* [EXERCISE BRIEF]:
Nothing but the lines from the one containing "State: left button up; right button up" down to the one containing "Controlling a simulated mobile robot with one", both included, should be echoed, and each exactly as it stands.

* [DATA SHOWN]:

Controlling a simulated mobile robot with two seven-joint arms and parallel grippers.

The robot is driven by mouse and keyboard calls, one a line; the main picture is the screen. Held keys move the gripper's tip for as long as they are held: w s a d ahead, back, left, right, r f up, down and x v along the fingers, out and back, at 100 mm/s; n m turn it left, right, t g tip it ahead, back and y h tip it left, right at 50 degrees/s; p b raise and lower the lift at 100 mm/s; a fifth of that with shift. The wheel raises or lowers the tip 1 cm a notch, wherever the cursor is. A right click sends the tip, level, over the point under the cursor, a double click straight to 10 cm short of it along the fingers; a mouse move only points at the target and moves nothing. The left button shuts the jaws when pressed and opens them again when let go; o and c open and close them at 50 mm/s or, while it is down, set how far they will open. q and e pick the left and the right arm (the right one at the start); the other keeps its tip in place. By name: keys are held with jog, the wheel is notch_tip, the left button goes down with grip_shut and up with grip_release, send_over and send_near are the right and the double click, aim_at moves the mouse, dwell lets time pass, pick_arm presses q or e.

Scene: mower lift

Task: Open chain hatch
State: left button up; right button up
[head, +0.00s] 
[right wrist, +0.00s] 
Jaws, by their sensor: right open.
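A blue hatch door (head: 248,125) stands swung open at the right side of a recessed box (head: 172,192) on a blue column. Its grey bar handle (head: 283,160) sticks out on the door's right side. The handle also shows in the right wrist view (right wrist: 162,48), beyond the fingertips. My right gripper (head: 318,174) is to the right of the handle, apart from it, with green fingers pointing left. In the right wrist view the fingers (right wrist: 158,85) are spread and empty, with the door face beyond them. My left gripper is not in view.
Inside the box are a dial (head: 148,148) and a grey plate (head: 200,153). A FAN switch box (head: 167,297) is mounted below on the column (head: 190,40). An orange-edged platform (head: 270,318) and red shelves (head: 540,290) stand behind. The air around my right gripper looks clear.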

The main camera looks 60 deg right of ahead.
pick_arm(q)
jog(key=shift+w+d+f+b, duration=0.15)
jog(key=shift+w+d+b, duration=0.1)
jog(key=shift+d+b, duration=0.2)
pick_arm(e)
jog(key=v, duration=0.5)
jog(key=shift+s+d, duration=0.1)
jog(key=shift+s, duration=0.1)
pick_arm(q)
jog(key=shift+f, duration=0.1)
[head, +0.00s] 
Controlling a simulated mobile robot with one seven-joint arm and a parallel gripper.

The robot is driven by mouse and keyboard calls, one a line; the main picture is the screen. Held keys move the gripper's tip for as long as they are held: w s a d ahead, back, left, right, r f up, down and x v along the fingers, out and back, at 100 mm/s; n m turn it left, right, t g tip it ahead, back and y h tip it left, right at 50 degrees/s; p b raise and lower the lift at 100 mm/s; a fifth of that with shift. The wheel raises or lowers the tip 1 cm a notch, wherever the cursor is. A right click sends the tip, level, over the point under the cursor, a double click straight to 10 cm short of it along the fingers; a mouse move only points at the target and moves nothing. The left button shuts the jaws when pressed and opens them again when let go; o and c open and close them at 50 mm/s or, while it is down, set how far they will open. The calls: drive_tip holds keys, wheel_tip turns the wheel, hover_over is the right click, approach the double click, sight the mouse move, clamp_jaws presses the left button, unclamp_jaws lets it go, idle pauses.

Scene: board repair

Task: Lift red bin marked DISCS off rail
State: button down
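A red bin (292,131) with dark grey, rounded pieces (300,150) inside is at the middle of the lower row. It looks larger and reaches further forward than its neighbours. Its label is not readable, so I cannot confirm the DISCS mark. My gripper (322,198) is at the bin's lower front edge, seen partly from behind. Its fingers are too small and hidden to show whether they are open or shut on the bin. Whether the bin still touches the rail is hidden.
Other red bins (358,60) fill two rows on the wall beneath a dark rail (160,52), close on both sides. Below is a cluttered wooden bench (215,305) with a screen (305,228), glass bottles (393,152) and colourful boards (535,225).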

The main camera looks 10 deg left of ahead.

* [FINISHED ANSWER]:
State: left button up; right button up
[head, +0.00s] 
[right wrist, +0.00s] 
Jaws, by their sensor: right open.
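A blue hatch door (head: 248,125) stands swung open at the right side of a recessed box (head: 172,192) on a blue column. Its grey bar handle (head: 283,160) sticks out on the door's right side. The handle also shows in the right wrist view (right wrist: 162,48), beyond the fingertips. My right gripper (head: 318,174) is to the right of the handle, apart from it, with green fingers pointing left. In the right wrist view the fingers (right wrist: 158,85) are spread and empty, with the door face beyond them. My left gripper is not in view.
Inside the box are a dial (head: 148,148) and a grey plate (head: 200,153). A FAN switch box (head: 167,297) is mounted below on the column (head: 190,40). An orange-edged platform (head: 270,318) and red shelves (head: 540,290) stand behind. The air around my right gripper looks clear.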

The main camera looks 60 deg right of ahead.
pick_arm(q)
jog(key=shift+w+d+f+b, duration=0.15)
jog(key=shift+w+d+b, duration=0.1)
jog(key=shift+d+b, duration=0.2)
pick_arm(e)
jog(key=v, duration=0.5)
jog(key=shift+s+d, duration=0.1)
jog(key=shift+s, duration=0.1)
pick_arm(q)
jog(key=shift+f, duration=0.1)
[head, +0.00s] 
Controlling a simulated mobile robot with one seven-joint arm and a parallel gripper.

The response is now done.